* _Your objective_: Find the line containing "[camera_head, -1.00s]" in the listing below; reproduce it and every line after, exactly. Skip pictures.

********

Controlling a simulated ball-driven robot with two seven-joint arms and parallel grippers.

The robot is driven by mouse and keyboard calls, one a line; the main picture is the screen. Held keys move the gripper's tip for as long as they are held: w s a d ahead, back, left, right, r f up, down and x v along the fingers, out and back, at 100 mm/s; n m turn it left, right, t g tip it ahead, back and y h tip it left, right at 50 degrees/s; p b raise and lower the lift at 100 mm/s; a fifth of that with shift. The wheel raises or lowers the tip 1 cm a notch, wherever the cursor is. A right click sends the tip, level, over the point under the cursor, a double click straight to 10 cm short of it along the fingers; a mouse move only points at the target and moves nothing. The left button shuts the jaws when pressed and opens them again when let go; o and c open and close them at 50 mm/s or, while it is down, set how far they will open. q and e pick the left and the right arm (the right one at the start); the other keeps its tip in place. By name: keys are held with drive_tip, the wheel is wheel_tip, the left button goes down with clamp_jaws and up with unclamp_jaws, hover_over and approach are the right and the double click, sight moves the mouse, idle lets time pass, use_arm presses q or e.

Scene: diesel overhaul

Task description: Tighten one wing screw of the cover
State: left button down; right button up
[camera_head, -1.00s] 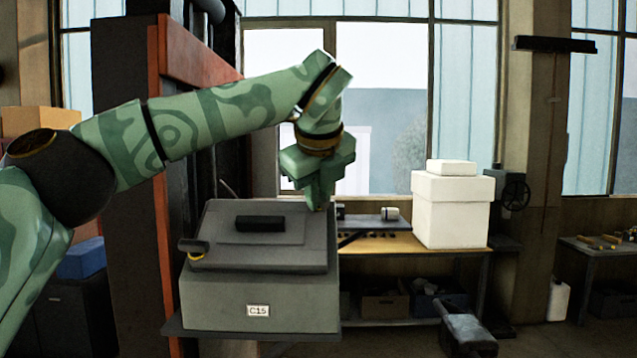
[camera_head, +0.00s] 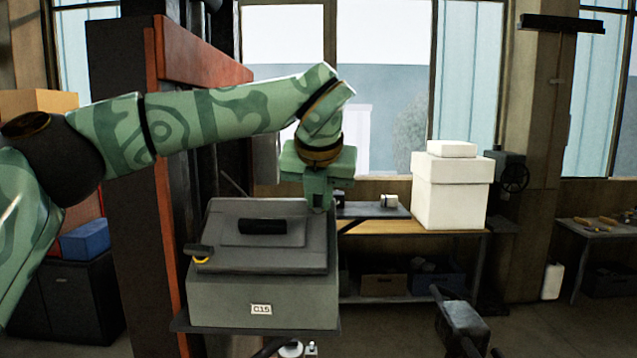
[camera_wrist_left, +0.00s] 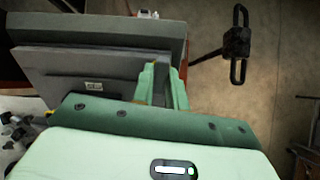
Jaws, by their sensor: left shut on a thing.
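The grey box marked C15 (camera_head: 262,300) carries a dark sloping cover (camera_head: 225,258) with a black handle (camera_head: 263,227). A dark wing screw with a yellow ring (camera_head: 200,256) sits at the cover's left front corner. My left gripper (camera_head: 319,205) points down at the cover's right edge. My right gripper is in neither current view.
A red and dark post (camera_head: 165,170) stands left of the box. A workbench (camera_head: 400,227) with white boxes (camera_head: 450,195) is behind to the right. A dark metal device (camera_head: 460,325) stands on the floor at right, with open floor around it.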

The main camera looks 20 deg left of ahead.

********

* _Result for this task_:
[camera_head, -1.00s] 
[camera_head, +0.00s] 
[camera_wrist_left, +0.00s] 
Jaws, by their sensor: left shut on a thing.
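The grey box marked C15 (camera_head: 262,300) carries a dark sloping cover (camera_head: 225,258) with a black handle (camera_head: 263,227). A dark wing screw with a yellow ring (camera_head: 200,256) sits at the cover's left front corner. My left gripper (camera_head: 319,205) points down at the cover's right edge. My right gripper is in neither current view.
A red and dark post (camera_head: 165,170) stands left of the box. A workbench (camera_head: 400,227) with white boxes (camera_head: 450,195) is behind to the right. A dark metal device (camera_head: 460,325) stands on the floor at right, with open floor around it.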

The main camera looks 20 deg left of ahead.

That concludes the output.